What you will do: Stop after the line with "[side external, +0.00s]": repeat exactly every line before it, beginning with the first, and that line itself.

[Robot state and action records]
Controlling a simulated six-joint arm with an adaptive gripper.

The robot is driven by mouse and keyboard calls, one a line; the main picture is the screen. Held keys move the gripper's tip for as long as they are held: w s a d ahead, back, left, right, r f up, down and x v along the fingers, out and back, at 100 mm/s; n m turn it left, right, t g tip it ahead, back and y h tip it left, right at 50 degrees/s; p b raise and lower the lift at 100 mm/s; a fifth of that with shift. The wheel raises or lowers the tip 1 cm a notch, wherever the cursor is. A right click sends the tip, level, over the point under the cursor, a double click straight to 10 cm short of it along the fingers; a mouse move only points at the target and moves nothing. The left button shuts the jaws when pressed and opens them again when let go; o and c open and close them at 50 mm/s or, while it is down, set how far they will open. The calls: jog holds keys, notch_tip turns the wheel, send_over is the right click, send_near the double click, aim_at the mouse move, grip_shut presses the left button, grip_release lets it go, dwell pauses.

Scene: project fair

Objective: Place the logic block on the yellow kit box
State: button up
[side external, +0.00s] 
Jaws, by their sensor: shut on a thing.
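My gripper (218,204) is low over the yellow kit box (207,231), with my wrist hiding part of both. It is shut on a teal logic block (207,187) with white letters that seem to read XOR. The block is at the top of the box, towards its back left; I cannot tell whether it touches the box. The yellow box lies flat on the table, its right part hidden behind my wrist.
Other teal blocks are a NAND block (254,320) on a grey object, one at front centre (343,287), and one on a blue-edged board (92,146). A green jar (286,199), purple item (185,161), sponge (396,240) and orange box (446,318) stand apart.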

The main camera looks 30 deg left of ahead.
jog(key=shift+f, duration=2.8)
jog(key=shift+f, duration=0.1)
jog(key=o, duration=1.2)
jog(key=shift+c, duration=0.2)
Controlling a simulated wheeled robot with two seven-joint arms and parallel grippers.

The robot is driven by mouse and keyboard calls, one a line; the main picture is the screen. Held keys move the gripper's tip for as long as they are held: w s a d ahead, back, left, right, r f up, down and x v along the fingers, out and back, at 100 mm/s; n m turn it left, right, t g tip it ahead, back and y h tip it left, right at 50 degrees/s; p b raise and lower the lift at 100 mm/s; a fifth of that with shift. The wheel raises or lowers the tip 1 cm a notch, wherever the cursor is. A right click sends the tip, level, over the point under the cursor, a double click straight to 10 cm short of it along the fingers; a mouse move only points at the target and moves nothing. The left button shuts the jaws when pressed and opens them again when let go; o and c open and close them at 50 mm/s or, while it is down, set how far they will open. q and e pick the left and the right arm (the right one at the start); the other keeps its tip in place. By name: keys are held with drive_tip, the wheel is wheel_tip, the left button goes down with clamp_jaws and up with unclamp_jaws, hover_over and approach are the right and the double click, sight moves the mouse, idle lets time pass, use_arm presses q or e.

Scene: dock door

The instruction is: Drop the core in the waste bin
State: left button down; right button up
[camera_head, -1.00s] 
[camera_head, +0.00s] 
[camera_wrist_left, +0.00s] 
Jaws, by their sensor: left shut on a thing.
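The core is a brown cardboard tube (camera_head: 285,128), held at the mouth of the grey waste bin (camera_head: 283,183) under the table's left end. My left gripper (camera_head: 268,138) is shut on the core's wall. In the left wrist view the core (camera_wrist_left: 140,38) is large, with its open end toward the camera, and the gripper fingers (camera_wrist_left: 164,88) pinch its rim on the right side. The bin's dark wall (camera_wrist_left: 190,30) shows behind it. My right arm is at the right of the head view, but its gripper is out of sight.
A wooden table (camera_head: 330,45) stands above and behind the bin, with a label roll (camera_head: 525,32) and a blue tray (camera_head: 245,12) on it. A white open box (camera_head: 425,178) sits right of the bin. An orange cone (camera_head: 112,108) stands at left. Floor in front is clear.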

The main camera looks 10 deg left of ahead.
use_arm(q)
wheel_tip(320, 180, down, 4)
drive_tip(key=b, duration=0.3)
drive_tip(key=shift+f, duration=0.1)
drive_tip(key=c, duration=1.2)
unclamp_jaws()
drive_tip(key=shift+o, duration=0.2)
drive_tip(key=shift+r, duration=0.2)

Complete output:
Controlling a simulated six-joint arm with an adaptive gripper.

The robot is driven by mouse and keyboard calls, one a line; the main picture is the screen. Held keys move the gripper's tip for as long as they are held: w s a d ahead, back, left, right, r f up, down and x v along the fingers, out and back, at 100 mm/s; n m turn it left, right, t g tip it ahead, back and y h tip it left, right at 50 degrees/s; p b raise and lower the lift at 100 mm/s; a fifth of that with shift. The wheel raises or lowers the tip 1 cm a notch, wherever the cursor is. A right click sends the tip, level, over the point under the cursor, a double click straight to 10 cm short of it along the fingers; a mouse move only points at the target and moves nothing. The left button shuts the jaws when pressed and opens them again when let go; o and c open and close them at 50 mm/s or, while it is down, set how far they will open. The calls: jog holds keys, notch_tip turns the wheel, send_over is the right click, send_near the double click, aim_at the mouse move, grip_shut presses the left button, grip_release lets it go, dwell pauses.

Scene: project fair

Objective: Place the logic block on the yellow kit box
State: button up
[side external, +0.00s] 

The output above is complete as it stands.